Data Format Guidelines

Date Properties

All date properties will be in the ISO 8601 date format (i.e., 2013-10-03T13:38:44.754-05:00). Any dates passed into the API are expected to be UTC time and dates returned from the API will be in the time zone of the bank where the deposits are being held. An exception to this rule would be properties such as birthDate which will contain zeroes for the time elements.

Decimal Properties

All decimal values have at most 2 digits of precision. The exception is any interest rate properties, which have up to 11 digits of precision.

Boolean Properties

Boolean values are returned as true or false.

Culture Property

Culture (in customer and statement) is a unique name for each culture based on RFC 4646. The name is a combination of an ISO 639-1 two-letter lowercase culture code associated with a language and an ISO 3166 two-letter uppercase subculture code associated with a country or region.
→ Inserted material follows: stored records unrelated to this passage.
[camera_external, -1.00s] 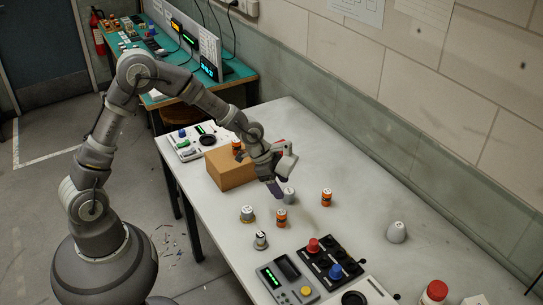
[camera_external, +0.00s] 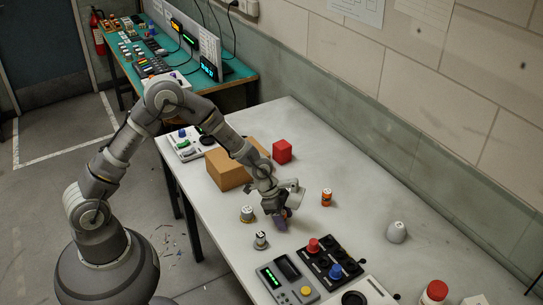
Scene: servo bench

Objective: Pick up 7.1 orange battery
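My gripper (camera_external: 281,218) is low over the table, pointing down at the spot of an orange battery (camera_external: 289,212). Only a sliver of that battery shows beside the fingers, so I cannot tell whether they are open or shut on it. Another orange battery (camera_external: 326,197) stands upright on the table to the right, apart from my gripper. The labels on the batteries are too small to read. The top of the cardboard box (camera_external: 225,172) is partly hidden by my arm, and no battery shows on it.
A red cube (camera_external: 282,151) sits behind the box. Small pale-topped cylinders (camera_external: 247,214) and (camera_external: 261,240) stand left of my gripper. A control panel (camera_external: 287,279) and a black button board (camera_external: 331,262) lie in front. A grey dome (camera_external: 396,232) stands at right.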

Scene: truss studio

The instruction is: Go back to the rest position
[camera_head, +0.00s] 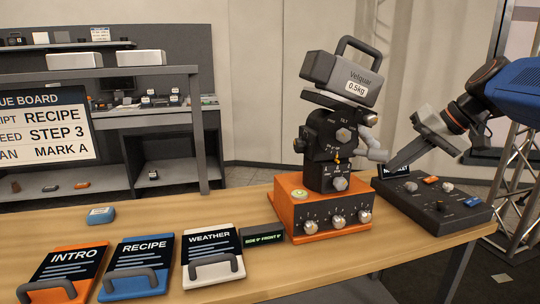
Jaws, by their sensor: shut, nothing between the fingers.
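My gripper (392,166) is at the right of the head view, on the end of my blue and black arm. Its fingers look shut, with nothing seen in them. They point down and left, over the back of a black control panel (440,212) with knobs and coloured buttons. I cannot tell whether the tips touch the panel. To the left of the fingers stands a black tilt head (325,135) on an orange base (305,222) with several knobs. A grey handled weight (342,76) marked 0.5kg sits tilted on top.
The wooden table (370,262) carries the orange INTRO (75,262), blue RECIPE (140,255) and white WEATHER (210,247) cards with handles. A small blue block (101,215) lies behind them. A small display (262,237) stands by the orange base. The table's front right is clear.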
Currently the Helix API is only supported in the US. The default culture for every program is en-US, but additional cultures may be added on a per-program basis.

Country Code

Country codes will follow the ISO 3166-1 alpha 3 standard as this is what is utilized on passports.

String Properties

Strings are stored in SQL Server using the NVARCHAR datatype which is a UCS-2 encoding. String lengths for individual fields are quoted in characters, not bytes. However, some higher-order code point surrogate pairs may actually occupy 2 unicode characters. So the character length quoted for each field should be treated as an absolute upper bound on the number of characters, not a guarantee of allowing at least that many visible characters. To maintain compatibility with legacy systems, files emitted from Helix are in ASCII format. As such, any characters which do not fit into ASCII will either be coerced down into ASCII if possible, or stripped if not.

Any string values that are saved via the API that exceed the quoted field lengths will be silently truncated to the maximum length without warning or error.